PROBLEM TO WORK ON
Every line with the string "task" should be gathered.

Records of robot episodes
-- BEGIN --

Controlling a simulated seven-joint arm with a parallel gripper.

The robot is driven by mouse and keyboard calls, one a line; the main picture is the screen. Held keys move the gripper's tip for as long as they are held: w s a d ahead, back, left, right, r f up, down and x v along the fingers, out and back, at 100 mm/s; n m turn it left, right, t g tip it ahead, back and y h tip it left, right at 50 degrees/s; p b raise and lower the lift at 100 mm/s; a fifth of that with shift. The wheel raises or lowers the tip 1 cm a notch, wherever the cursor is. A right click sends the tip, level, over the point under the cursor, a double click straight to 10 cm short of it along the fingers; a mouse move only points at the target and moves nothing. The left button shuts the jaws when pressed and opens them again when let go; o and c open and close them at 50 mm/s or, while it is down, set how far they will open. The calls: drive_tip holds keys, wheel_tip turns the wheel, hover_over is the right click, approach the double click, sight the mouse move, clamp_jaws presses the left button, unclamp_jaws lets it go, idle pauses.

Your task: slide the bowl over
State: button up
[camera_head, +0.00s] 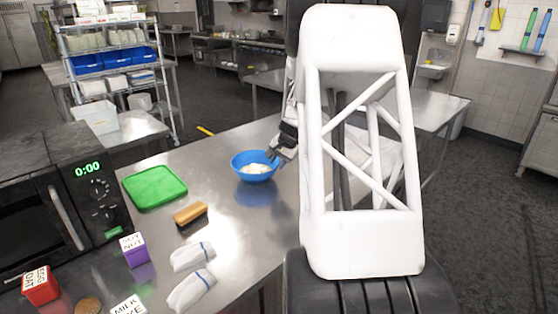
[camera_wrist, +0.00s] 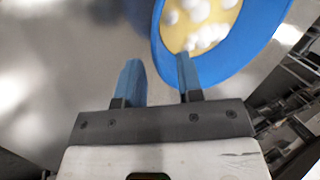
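A blue bowl (camera_head: 254,172) stands upright on the steel table, with white lumps inside. In the wrist view the bowl (camera_wrist: 245,62) fills the upper right and its contents look yellow with white balls. My gripper (camera_head: 272,156) is at the bowl's right rim in the head view. In the wrist view my gripper (camera_wrist: 160,78) has its two blue fingers apart. The right finger lies over the bowl's near rim or wall; the left finger is outside the bowl. I cannot tell whether either finger touches it.
The steel table (camera_head: 230,235) is bare around the bowl. A green tray (camera_head: 154,187), a brush (camera_head: 190,214), folded towels (camera_head: 190,257), a purple box (camera_head: 133,250) and a red box (camera_head: 40,286) lie to the left. A microwave (camera_head: 60,200) stands at the far left.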

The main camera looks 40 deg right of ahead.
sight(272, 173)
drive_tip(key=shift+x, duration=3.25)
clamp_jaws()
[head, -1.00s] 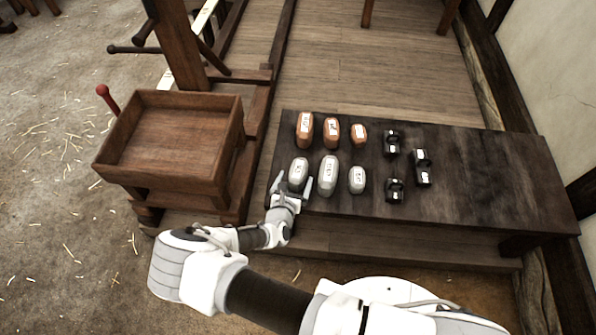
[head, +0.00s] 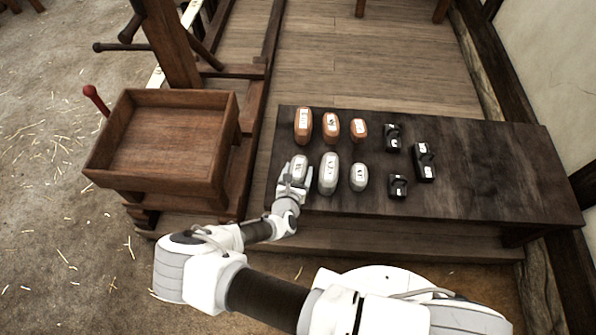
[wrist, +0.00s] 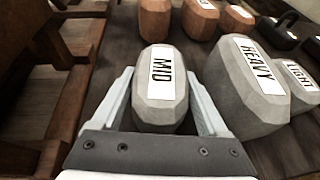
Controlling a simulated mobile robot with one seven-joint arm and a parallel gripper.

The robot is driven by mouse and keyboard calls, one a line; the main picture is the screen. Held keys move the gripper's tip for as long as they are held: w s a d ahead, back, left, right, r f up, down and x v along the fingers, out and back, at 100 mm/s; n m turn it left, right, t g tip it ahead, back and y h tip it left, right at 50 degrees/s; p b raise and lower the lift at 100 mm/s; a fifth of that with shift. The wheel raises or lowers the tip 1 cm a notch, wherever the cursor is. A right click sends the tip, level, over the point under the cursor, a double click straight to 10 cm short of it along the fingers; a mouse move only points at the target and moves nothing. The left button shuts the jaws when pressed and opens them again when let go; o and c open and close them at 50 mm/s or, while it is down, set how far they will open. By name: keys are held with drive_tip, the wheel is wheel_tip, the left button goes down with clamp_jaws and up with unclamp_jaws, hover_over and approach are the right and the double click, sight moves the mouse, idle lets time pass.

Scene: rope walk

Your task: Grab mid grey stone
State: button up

-- END --

COMPLETE OUTPUT
Your task: slide the bowl over
Your task: Grab mid grey stone

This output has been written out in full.